Separating words in a column where certain words have more spaces than others

I have a column in a dataset of production data. The column is formatted as follows:

Production

Cherry Tomato 12x1pt - Packed

Beefsteak 15 LB - Restack

Mini Sweet Peppers 14x4 FM - Packed

I'm wondering if there is a way to pull the "12x1pt" "15 LB" and "14x4 FM" into a column for "Size". Given the varying amount of white space, it isn't an easy task through the 'Split Column' plate in the ETL. I feel like this may require RegEx of which I have no experience with.

Thank you in advance.

Best Answer

  • GrantSmith
    GrantSmith Coach
    Answer ✓

    Sorry, trying to write regexes on mobile is not a good idea :D

    REGEXP_REPLACE(`PRODUCT`, '^.*?([0-9]+[^ -]*\s?.*?)(?= - ).*$', '$1') 
    

    Adding a ? after your \s will make the space optional so it then also works with your examples of Cocktail 16X14OZ - Packed or Cherry Tomato 12x1pt - Packed

    @ChrisGaffan

    Also I utilize a website called regex101.com to build and test my regular expressions which may be helpful.

    **Was this post helpful? Click Agree or Like below**
    **Did this solve your problem? Accept it as a solution!**

Answers

  • Will it always be one more more number followed by x and then one or more numbers followed by some extra characters or will that format possibly change?

    REGEXP_REPLACE(`Production`, '^.*([0-9]+x[0-9]+[^ ]*).*$', '$1')
    

    This regex follows that pattern where it's looking for one or more digits preceeding the x character and then followed by one or more digits and optionally any number of non space characters.

    **Was this post helpful? Click Agree or Like below**
    **Did this solve your problem? Accept it as a solution!**
  • ChrisGaffan
    ChrisGaffan Member
    edited July 31

    @GrantSmith Would i use a Formula plate for that or would I place it into a "Custom" delimiter within the "Split Column" plate? Also no, they won't always have an x.

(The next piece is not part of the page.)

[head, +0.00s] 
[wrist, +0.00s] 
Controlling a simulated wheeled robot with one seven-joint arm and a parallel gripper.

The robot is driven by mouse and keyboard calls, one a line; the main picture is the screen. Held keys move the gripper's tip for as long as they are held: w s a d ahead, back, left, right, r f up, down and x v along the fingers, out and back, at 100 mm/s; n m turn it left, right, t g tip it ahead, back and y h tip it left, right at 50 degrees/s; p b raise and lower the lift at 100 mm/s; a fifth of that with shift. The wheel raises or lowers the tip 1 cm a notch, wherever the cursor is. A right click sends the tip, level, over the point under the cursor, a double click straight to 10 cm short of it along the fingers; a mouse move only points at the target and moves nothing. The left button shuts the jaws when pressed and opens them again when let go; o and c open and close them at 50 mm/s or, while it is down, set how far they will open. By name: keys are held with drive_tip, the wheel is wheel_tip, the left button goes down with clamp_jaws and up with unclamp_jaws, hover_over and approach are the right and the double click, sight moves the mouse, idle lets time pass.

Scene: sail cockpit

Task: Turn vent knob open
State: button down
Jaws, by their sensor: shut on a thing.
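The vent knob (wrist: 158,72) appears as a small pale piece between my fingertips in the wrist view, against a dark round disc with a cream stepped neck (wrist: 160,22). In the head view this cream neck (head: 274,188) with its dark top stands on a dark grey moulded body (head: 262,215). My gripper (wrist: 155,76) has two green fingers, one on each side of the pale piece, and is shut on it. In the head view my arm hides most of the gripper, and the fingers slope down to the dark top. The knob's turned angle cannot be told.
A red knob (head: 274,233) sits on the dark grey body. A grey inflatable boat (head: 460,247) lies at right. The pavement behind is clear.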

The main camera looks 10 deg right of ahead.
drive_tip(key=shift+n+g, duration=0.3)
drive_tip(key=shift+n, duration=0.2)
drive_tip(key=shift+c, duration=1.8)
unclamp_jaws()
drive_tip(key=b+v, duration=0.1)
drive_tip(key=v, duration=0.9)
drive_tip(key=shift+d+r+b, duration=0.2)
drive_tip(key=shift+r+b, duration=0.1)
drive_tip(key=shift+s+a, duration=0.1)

Some will be whitespace between a # and "LB" "PK" "PT"

  • You'd use a formula tile to calculate a new field in Magic ETL.

    If your end delimiter is ' - ' then we can tweak it to be something like:

    1. REGEXP_REPLACE(`Production`, '^.*([0-9]+.*) - .*$', '$1')

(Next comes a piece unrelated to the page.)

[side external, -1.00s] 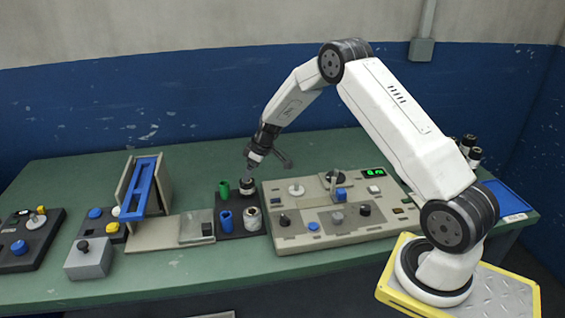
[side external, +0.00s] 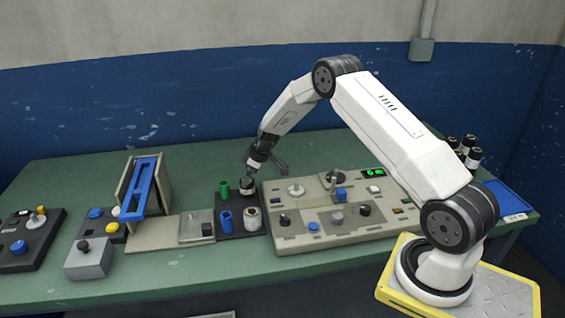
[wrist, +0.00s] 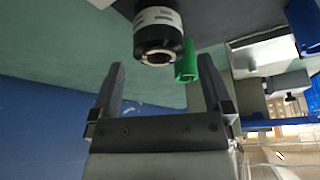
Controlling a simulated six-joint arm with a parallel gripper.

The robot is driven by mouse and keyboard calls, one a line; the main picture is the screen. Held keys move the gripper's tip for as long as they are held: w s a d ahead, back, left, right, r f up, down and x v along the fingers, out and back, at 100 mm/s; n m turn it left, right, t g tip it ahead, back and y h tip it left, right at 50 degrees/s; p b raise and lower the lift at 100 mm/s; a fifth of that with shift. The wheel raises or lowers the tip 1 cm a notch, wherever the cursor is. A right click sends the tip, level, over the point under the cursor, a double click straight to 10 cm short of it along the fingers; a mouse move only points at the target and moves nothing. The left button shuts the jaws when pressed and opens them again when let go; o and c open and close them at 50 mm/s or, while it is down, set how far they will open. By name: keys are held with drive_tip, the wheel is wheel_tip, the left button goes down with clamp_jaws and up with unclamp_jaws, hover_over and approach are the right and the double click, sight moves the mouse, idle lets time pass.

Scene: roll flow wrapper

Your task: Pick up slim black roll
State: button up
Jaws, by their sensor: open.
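The black roll (side external: 246,187) stands on a dark rack at the middle of the bench. In the wrist view this black roll (wrist: 158,32) shows a pale label band and a pale core at its end. My gripper (side external: 251,169) is over it, pointing down. In the wrist view my gripper (wrist: 161,66) is open, with its two fingers spread wide. The roll shows at the top, in line with the gap and just past the fingertips. Nothing is held. The side view is too small to show the exact gap to the roll.
A green roll (side external: 224,190), a blue roll (side external: 225,220) and a white roll (side external: 252,218) stand close by on the rack (side external: 239,232). A control panel (side external: 300,236) is to the right. A blue-framed stand (side external: 138,188) is to the left.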

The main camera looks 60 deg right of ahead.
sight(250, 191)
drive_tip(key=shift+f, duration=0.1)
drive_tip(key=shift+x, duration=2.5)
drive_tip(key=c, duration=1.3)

    This simplified version looks for numbers followed by any number of characters until it finds a space-space delimiter.

    Will there be other numbers in your product names or just the amounts like you have shown in your examples?

    **Was this post helpful? Click Agree or Like below**
    **Did this solve your problem? Accept it as a solution!**
  • @GrantSmith This seems to be removing anything before the x.

    "Mini Sweet Peppers 14x4 FM - Packed" comes out as just "4 FM"

  • ChrisGaffan
    ChrisGaffan Member
    edited July 31
    REGEXP_REPLACE(`PRODUCT`, '^.*?([0-9]+[^ -]*\s.*?)(?= - ).*$', '$1') 
    

    This works, however it then doesn't work for something like "Cocktail 16X14OZ - Packed". Looks like it's not going to be doable due to the variability of how the original column is formatted.

    @GrantSmith

  • GrantSmith
    GrantSmith Coach
    Answer ✓

    Sorry, trying to write regexes on mobile is not a good idea :D

    REGEXP_REPLACE(`PRODUCT`, '^.*?([0-9]+[^ -]*\s?.*?)(?= - ).*$', '$1') 
    

    Adding a ? after your \s will make the space optional so it then also works with your examples of Cocktail 16X14OZ - Packed or Cherry Tomato 12x1pt - Packed

    @ChrisGaffan

    Also I utilize a website called regex101.com to build and test my regular expressions which may be helpful.

    **Was this post helpful? Click Agree or Like below**
    **Did this solve your problem? Accept it as a solution!**
  • @GrantSmith Thank You again!